De 1849 à 1851, époque où l’on avait organisé des luttes hebdomadaires, sous forme de poules, Jean Preti les croqua presque toutes. En 1862, dans le grand tournoi de la Régence, institué par le prince de Galitzin, il gagna l’Échiquier offert comme 1er prix par ce prince, échiquier magnifique, précieusement conservé par ses enfants comme un monument de son talent. Enfin dans le second tournoi du congrès de Paris, en 1867, il obtint le 2ème prix.
C’est, comme je l’ai dit, en 1856, qu’il a publié son premier livre d’études.

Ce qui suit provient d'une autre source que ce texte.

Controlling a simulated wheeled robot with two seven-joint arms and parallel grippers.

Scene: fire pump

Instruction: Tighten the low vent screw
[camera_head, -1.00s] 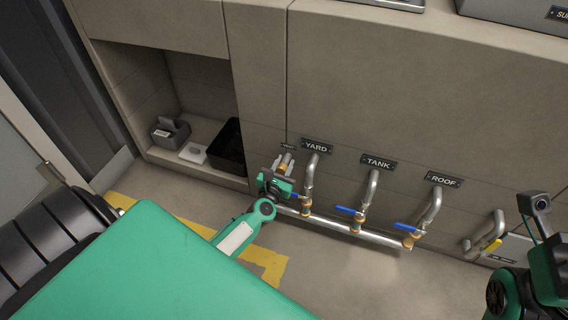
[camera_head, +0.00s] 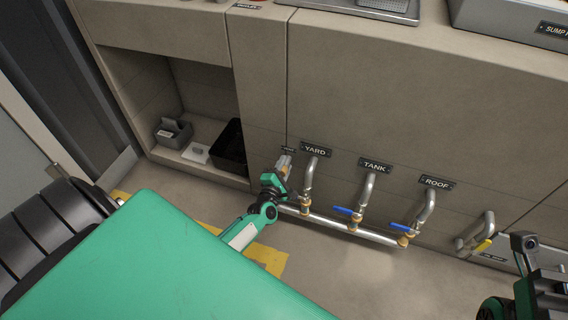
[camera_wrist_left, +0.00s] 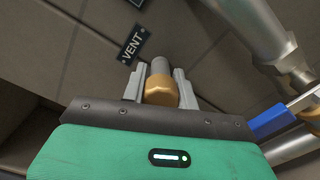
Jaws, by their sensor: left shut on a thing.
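The vent screw shows in the left wrist view as a brass hex head (camera_wrist_left: 161,89) on a grey cylindrical stub (camera_wrist_left: 160,65), beside the VENT label (camera_wrist_left: 134,44). My left gripper (camera_wrist_left: 160,82) has one finger on each side of the brass head and is shut on it. In the head view my left gripper (camera_head: 284,166) is low at the wall, left of the YARD pipe, and mostly hides the screw. My right gripper is not visible; only part of my right arm shows at the lower right edge.
Pipes labelled YARD (camera_head: 316,150), TANK (camera_head: 375,166) and ROOF (camera_head: 436,182) run down to a horizontal pipe (camera_head: 350,229). A blue lever (camera_wrist_left: 285,115) lies close right of my left gripper. An open niche at left holds a black bin (camera_head: 229,147) and a grey caddy (camera_head: 174,131).

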Cet ouvrage d’une apparence assez modeste devait, cependant, exercer ultérieurement une assez grande influence sur la littérature échiquéenne française ; il détermina les premiers rapports qui existèrent entre lui et l’abbé Durand. Ces deux hommes se comprirent de suite. Mêmes goûts, même mansuétude, même amour du feu sacré, mêmes aspirations, mêmes efforts, même persévérance, même distinction d’esprit et de cœur, mêmes qualités enfin qui ont si puissamment contribué au développement de la science et du goût des Échecs.
D’un caractère doux, simple, affable, Jean Preti se distinguait particulièrement par une apparence de modestie qui contrastait étrangement avec l’étalage ordinaire de présomption dont s’enorgueillit presque tout joueur qui se sent progresser. Il ne provoquait pas, mais ne reculait jamais. Toujours prêt à donner l’avantage qu’on lui réclamait, il n’en demandait pas. Calme dans le succès, dans le revers il trouvait encore un sourire ; quelle charmante philosophie !

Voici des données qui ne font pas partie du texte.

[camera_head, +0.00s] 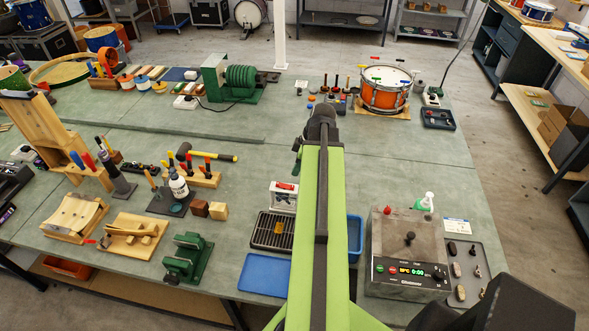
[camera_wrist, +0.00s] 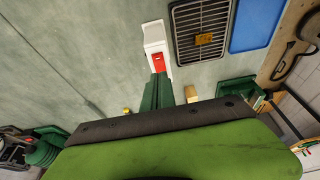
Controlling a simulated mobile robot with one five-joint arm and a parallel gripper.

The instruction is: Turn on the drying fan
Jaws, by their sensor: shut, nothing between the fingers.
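A white switch box (camera_head: 283,200) with a red rocker (camera_head: 285,186) stands on the green bench, left of my arm. It also shows in the wrist view as a white box (camera_wrist: 154,36) with a red rocker (camera_wrist: 158,62). A dark grille (camera_head: 272,232), seemingly the drying fan, lies beside the box and has a small yellow label; it shows in the wrist view too (camera_wrist: 187,27). My gripper (camera_wrist: 158,78) is shut and empty, its dark green fingertips at the rocker's edge in the wrist view. Whether they touch it I cannot tell. The head view mostly hides my gripper (camera_head: 297,170).
A blue tray (camera_head: 264,274) lies in front of the grille. A grey control unit (camera_head: 407,245) stands right of my arm. A green vise (camera_head: 188,259) and wooden blocks (camera_head: 219,211) are to the left. The bench behind the box is fairly clear.

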Sans étinceler de ces jets spontanés de l’imagination, son jeu était correct, méthodique, sévère, approfondi, se rapprochant beaucoup de ceux de Sasias et Desloges. Dans les positions difficiles, il trouvait d’incroyables ressources, se défendait jusqu’à la dernière extrémité, et réussissait quelquefois au moment de rendre l’âme à se relever tout-à-coup plus terrible, plus fort que jamais.

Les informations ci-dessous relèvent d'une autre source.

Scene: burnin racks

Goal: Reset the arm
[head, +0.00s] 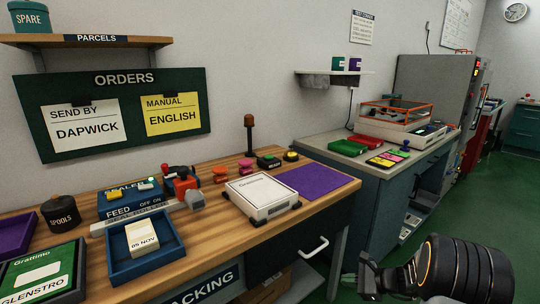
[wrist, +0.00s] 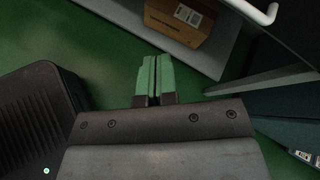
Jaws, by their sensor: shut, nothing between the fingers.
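My gripper (wrist: 154,75) shows in the wrist view with its two green fingers together and nothing between them. It points down over the green floor, in front of the wooden packing bench (head: 215,163). In the head view my arm is at the lower right, clear of the bench and of the grey table beyond; its fingertips are hard to make out there.
A drawer with a white handle (head: 313,248) is at the bench's front right. A cardboard box (wrist: 178,22) sits on a low shelf under it. A white box (head: 262,195) and a blue tray (head: 170,255) lie on the bench. Green floor (head: 488,200) is open at right.

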L’aménité de ses manières aussi bien que ses œuvres lui avaient ouvert les salons les plus aristocratiques de la société parisienne. Il y était recherché, fêté, aimé. Il le méritait.
En se fondant, le Cercle des Échecs de Paris lui fit l’honneur de le nommer membre honoraire.
Collaborateur non scientifique, mais assidu de la Stratégie depuis sa création, j’ai pu mieux que personne apprécier ses qualités. Sa mort est pour tous une perte bien regrettable ; pour moi, elle est irréparable, car, je l’aimais, parce qu’il m’aimait, et qu’aujourd’hui, moi-même, au déclin de la vie, je comprends et ressens plus péniblement encore la séparation éternelle de ceux qui nous ont suivis dans les mêmes champs de bataille.
Mais non, mon brave et vieux camarade, notre séparation ne sera pas de longue durée ; nous nous retrouverons, j’en ai le pressentiment, dans un monde meilleur, au milieu de nos anciens frères d’armes, de nos anciens maîtres, de nos bons amis.
C’est mon espoir et ma consolation.
Alphonse Delannoy.
Enghien (Belgique), février 1881.
Jean Preti est décédé le 27 janvier 1881, à Argenteuil, près Paris.
A l’occasion de la perte douloureuse dont elle a été frappée, sa famille éplorée a reçu de toutes parts de si nombreux témoignages de regrets et de sympathie qu’il lui est impossible de répondre individuellement ; cette preuve de regrets universels est pour elle une grande consolation, elle prie ses amis, connaissances et le monde des Echecs d’accepter l’expression de sa plus vive reconnaissance.
Acte de décès de Jean Louis Preti.
Du vendredi vingt huit janvier mil huit cent quatre vingt un, trois heures du soir.
Acte de décès de Jean Louis Preti, rentier, âgé de quatre vingt deux ans.
Né (à) Mantoue (Italie), décédé à Argenteuil en son domicile, route de Sannois, hier à trois heures du soir.
Fils de Jean Preti et de Marie Bennati son épouse, décédés. Veuf de Caroline Madeleine Marchesini.
Témoins : M. Numa Jean Marie Preti, directeur de La Stratégie, âgé de quarante ans, fils du défunt et M. Alphonse Deriche, graveur de musique, âgé de vingt trois ans, demeurant tous deux à Argenteuil, route de Sannois.
Les comparants ont signé avec nous Maire après lecture faite et le décès constaté.
Alphonse Delannoy décèdera le 19 juillet 1883, deux ans après son vieux compagnon de route.
C'était un chroniqueur brillant, amoureux du jeu d’échecs et qui était un des derniers survivants de l’ancien Café de la Régence. Sans lui une grande partie de la mémoire du Café de la Régence au XIXe siècle aurait tout simplement disparu à tout jamais.